Resource 004 / agent proof

Agent Run Receipt Checklist.

A practical receipt for agent work: what happened, what changed, what proof exists, what it cost, and what still needs a human gate.

Public safety status

This staged page uses public-facing checklist and sample copy only. Internal source maps and verification JSON are not routed into the public HTML.

This is an operating resource, not legal, security, compliance, platform-policy, pricing, checkout, service-availability, or client-work advice. Public deploy, outreach, lead capture, pricing, account, credential, payment, provider, gateway, DNS, service, or spend actions require separate approval.

Use note: operating hygiene checklist; not legal, security, compliance, pricing, or service-availability advice.

Audience: solo operators, founders, and small teams letting coding agents, browser agents, workflow agents, or content agents touch real work.

Promise: in under 15 minutes, record what the agent did, why it did it, what it touched, what it cost, what proof exists, and what is still not verified.

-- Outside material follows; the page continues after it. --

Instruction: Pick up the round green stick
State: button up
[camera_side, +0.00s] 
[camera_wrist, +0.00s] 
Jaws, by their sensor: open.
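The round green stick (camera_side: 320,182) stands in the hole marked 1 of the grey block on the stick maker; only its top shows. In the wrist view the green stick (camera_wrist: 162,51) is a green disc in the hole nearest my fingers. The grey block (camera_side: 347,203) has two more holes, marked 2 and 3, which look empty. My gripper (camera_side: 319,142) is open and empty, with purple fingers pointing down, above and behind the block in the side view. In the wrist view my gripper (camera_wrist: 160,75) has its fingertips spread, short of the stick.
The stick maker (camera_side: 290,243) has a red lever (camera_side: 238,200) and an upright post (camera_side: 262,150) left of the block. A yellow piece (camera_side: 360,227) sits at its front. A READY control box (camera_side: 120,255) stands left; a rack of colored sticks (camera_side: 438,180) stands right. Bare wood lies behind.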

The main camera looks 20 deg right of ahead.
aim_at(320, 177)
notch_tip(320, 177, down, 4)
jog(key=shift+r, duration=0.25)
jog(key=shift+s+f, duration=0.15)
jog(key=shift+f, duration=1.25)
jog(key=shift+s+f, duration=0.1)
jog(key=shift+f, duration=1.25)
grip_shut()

Ana version: autonomy without receipts is just a faster way to make a mess. Make the goblin show its work before it touches the business.

The blunt premise

An agent run is not done when the agent says “done.”

Cute. No.

It is done when a human can answer six questions without digging through a haunted scroll of logs:

What was the agent supposed to do?
What did it actually do?
What did it read, write, publish, spend, or change?
What proof can be inspected?
What remains unverified?
What is the next safe decision?

That is an Agent Run Receipt.

Not a SOC audit. Not compliance cosplay. Not a dashboard pretending it is a lawyer. A small operating artifact that keeps agent work useful, bounded, and explainable.

Why this exists now

Recent agent-market signals point in the same direction: people are no longer impressed by “the model generated something.” They want proof that generated work can be tested, bounded, replayed, traced, approved, and stopped.

Current signals behind this resource include:

public discussion around testing AI-generated code and anti-slop review;
agent testing products and harnesses getting visible attention;
local-first record/replay, session tracing, audit trail, governance, and tool-approval projects appearing around coding and workflow agents;
platform-level usage analytics and spend-control messaging moving into buyer-facing language;
browser-agent tooling growing while account, session, posting, credential, and permission risks remain very real.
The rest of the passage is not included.